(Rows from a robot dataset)
--- Start ---
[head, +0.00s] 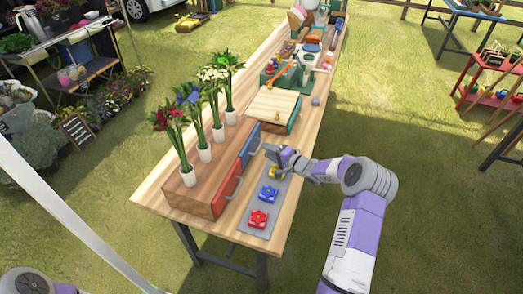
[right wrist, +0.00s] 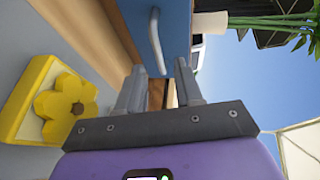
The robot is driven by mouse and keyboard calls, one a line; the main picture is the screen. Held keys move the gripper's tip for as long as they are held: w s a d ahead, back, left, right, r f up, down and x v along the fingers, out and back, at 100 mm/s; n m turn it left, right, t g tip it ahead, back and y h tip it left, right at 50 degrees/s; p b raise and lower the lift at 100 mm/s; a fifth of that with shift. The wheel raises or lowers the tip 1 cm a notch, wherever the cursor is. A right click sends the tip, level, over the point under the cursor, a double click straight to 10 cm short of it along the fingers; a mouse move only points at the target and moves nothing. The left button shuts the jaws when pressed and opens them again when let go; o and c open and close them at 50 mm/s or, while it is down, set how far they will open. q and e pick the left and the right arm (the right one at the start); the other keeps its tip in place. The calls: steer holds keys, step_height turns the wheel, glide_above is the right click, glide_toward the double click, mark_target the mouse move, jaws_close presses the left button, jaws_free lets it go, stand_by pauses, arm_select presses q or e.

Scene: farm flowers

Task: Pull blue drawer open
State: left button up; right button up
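The blue drawer (head: 249,146) is shut in the wooden box, beside the red drawer. Its front also shows at the top of the right wrist view (right wrist: 176,22). Its pale curved handle (right wrist: 156,42) stands out from the blue front, just beyond my right fingertips and roughly in line with the gap between them. My right gripper (head: 272,151) is at the drawer front in the head view; in the right wrist view its two fingers (right wrist: 160,74) are apart with nothing between them. My left gripper is not in view; only part of my left arm shows at the bottom left.
The red drawer (head: 228,191) is shut. A grey strip (head: 256,202) holds a yellow flower block (right wrist: 62,100), a blue one (head: 268,194) and a red one (head: 259,219). Potted flowers stand on the box. A small wooden cabinet (head: 274,105) stands behind.

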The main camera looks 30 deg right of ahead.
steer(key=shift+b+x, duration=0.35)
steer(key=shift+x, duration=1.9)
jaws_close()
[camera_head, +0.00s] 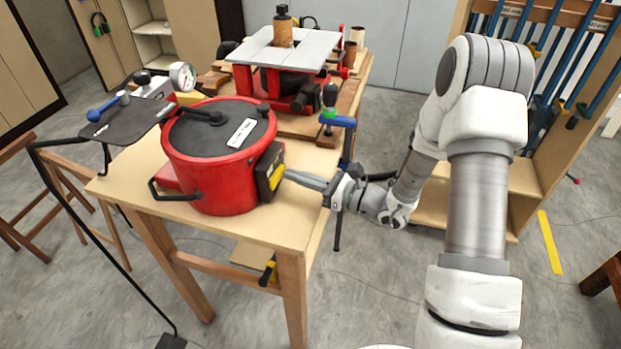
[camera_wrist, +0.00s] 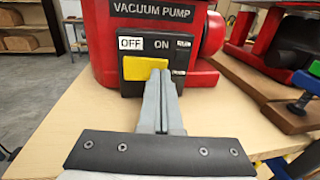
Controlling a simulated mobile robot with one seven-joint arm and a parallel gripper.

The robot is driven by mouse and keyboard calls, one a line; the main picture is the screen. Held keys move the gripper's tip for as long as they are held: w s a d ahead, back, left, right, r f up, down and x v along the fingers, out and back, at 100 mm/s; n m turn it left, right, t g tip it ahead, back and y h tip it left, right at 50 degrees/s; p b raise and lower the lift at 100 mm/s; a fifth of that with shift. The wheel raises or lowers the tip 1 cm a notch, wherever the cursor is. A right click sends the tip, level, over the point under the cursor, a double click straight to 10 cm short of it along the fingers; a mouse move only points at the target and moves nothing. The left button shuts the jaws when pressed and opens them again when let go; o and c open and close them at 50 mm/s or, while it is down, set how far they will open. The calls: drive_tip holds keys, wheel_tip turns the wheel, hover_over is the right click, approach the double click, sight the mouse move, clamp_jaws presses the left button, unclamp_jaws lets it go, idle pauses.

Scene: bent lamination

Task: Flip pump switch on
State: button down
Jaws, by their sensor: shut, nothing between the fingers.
--- End ---
■ **Exercise brief**
Transcribe, exactly as written, the lines starting at the one with "Task: Pull blue drawer open" and ending at the one with "Controlling a simulated", and nothing more. Pictures are not part of the copy.

■ **The output**
Task: Pull blue drawer open
State: left button up; right button up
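The blue drawer (head: 249,146) is shut in the wooden box, beside the red drawer. Its front also shows at the top of the right wrist view (right wrist: 176,22). Its pale curved handle (right wrist: 156,42) stands out from the blue front, just beyond my right fingertips and roughly in line with the gap between them. My right gripper (head: 272,151) is at the drawer front in the head view; in the right wrist view its two fingers (right wrist: 160,74) are apart with nothing between them. My left gripper is not in view; only part of my left arm shows at the bottom left.
The red drawer (head: 228,191) is shut. A grey strip (head: 256,202) holds a yellow flower block (right wrist: 62,100), a blue one (head: 268,194) and a red one (head: 259,219). Potted flowers stand on the box. A small wooden cabinet (head: 274,105) stands behind.

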The main camera looks 30 deg right of ahead.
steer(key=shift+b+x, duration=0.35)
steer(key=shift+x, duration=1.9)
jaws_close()
[camera_head, +0.00s] 
[camera_wrist, +0.00s] 
Controlling a simulated mobile robot with one seven-joint arm and a parallel gripper.

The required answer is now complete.